Direction: Repeat exactly the lines between and including those that contain "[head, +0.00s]" and "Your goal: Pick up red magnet". Output no other line.

** Begin Provided data **

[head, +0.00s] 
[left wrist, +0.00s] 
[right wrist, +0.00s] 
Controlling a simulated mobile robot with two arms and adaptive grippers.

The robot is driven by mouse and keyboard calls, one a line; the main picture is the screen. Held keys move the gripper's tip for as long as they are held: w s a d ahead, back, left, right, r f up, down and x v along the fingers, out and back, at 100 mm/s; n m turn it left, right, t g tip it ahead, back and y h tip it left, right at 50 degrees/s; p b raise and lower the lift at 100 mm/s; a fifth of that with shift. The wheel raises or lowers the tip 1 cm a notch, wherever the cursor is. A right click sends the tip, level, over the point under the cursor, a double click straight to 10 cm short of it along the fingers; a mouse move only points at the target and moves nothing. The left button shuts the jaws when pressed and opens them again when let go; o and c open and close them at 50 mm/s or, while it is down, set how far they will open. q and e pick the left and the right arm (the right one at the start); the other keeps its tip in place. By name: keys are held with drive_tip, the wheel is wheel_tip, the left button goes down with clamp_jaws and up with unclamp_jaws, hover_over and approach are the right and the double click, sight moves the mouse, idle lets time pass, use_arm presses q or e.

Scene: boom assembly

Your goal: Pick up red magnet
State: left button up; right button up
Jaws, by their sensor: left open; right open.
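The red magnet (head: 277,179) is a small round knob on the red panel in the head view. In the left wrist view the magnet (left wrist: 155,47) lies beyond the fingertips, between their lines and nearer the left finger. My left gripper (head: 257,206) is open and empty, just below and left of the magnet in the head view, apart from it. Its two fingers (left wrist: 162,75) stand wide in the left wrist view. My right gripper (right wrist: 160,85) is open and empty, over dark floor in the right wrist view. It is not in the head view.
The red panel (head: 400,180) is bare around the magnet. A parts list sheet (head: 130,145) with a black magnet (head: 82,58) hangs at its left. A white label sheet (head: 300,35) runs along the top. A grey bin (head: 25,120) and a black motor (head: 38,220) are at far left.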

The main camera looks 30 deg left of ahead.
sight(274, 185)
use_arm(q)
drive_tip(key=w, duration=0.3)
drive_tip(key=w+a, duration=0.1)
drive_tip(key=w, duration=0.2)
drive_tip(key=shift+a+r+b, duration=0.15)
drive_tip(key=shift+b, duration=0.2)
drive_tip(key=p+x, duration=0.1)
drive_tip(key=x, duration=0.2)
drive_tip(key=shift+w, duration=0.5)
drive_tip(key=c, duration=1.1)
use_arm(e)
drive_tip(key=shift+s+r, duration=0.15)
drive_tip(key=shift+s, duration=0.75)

** End Provided data **
** Begin Provided data **

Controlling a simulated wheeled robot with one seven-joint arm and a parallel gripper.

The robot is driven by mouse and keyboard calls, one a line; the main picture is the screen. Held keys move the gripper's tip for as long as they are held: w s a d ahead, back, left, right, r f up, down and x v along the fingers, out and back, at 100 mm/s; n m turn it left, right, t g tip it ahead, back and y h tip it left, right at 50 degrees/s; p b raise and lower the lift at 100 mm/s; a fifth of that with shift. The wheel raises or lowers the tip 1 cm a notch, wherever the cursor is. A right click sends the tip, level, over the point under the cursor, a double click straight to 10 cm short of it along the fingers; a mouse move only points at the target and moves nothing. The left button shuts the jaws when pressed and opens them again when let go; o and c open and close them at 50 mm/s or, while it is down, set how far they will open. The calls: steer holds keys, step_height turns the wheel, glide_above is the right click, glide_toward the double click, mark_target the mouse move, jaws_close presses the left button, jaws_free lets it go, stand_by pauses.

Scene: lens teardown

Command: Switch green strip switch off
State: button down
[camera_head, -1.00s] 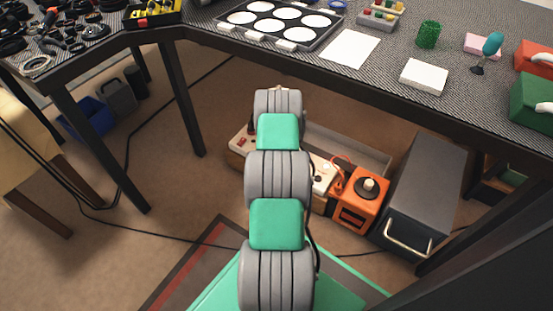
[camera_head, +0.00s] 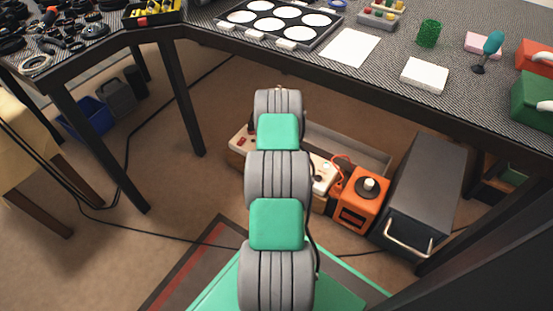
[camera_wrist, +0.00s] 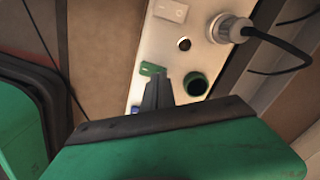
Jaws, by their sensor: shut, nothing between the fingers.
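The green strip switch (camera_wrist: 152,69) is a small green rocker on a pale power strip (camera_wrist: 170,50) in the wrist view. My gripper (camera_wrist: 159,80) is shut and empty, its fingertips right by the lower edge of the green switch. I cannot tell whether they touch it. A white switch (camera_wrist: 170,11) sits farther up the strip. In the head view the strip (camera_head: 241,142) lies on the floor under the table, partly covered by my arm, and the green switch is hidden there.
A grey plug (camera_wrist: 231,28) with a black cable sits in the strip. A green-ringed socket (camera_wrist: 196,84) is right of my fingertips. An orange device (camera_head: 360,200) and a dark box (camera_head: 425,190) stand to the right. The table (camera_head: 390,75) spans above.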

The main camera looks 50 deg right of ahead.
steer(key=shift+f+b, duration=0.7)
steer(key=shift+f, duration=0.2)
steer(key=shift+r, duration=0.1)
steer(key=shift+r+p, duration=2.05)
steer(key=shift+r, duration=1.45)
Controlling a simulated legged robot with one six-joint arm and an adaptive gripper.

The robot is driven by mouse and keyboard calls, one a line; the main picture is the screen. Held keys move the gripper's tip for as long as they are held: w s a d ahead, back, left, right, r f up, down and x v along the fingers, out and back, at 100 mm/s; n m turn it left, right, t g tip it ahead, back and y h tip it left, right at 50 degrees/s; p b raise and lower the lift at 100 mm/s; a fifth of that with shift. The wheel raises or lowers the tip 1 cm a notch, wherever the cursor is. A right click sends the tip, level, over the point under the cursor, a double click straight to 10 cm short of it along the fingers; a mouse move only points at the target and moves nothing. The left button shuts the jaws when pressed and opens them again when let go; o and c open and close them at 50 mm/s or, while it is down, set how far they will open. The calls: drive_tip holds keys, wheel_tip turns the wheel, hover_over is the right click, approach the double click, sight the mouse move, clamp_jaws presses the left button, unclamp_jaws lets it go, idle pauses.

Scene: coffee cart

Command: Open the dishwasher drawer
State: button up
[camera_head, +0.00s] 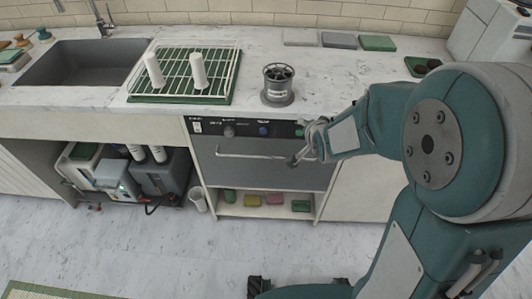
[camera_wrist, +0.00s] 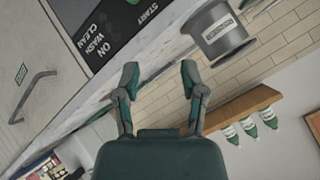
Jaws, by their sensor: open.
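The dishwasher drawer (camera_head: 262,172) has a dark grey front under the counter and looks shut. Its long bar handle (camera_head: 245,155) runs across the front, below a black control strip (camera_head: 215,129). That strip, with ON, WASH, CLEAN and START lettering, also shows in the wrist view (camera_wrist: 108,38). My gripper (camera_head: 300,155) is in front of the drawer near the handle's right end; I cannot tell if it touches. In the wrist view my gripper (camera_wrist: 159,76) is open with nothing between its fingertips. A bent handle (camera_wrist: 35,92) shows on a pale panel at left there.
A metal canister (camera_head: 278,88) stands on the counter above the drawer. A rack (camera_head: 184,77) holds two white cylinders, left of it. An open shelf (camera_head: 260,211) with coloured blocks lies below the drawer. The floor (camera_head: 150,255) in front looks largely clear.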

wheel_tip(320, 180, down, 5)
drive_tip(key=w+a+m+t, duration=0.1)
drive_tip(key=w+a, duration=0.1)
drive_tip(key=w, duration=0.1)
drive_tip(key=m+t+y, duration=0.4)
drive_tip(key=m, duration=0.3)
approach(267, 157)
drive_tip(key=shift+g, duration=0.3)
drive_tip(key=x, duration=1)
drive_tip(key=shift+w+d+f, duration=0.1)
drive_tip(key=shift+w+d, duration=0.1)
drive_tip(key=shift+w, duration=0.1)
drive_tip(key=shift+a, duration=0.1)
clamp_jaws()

** End Provided data **

Output below:
[head, +0.00s] 
[left wrist, +0.00s] 
[right wrist, +0.00s] 
Controlling a simulated mobile robot with two arms and adaptive grippers.

The robot is driven by mouse and keyboard calls, one a line; the main picture is the screen. Held keys move the gripper's tip for as long as they are held: w s a d ahead, back, left, right, r f up, down and x v along the fingers, out and back, at 100 mm/s; n m turn it left, right, t g tip it ahead, back and y h tip it left, right at 50 degrees/s; p b raise and lower the lift at 100 mm/s; a fifth of that with shift. The wheel raises or lowers the tip 1 cm a notch, wherever the cursor is. A right click sends the tip, level, over the point under the cursor, a double click straight to 10 cm short of it along the fingers; a mouse move only points at the target and moves nothing. The left button shuts the jaws when pressed and opens them again when let go; o and c open and close them at 50 mm/s or, while it is down, set how far they will open. q and e pick the left and the right arm (the right one at the start); the other keeps its tip in place. By name: keys are held with drive_tip, the wheel is wheel_tip, the left button goes down with clamp_jaws and up with unclamp_jaws, hover_over and approach are the right and the double click, sight moves the mouse, idle lets time pass, use_arm presses q or e.

Scene: boom assembly

Your goal: Pick up red magnet

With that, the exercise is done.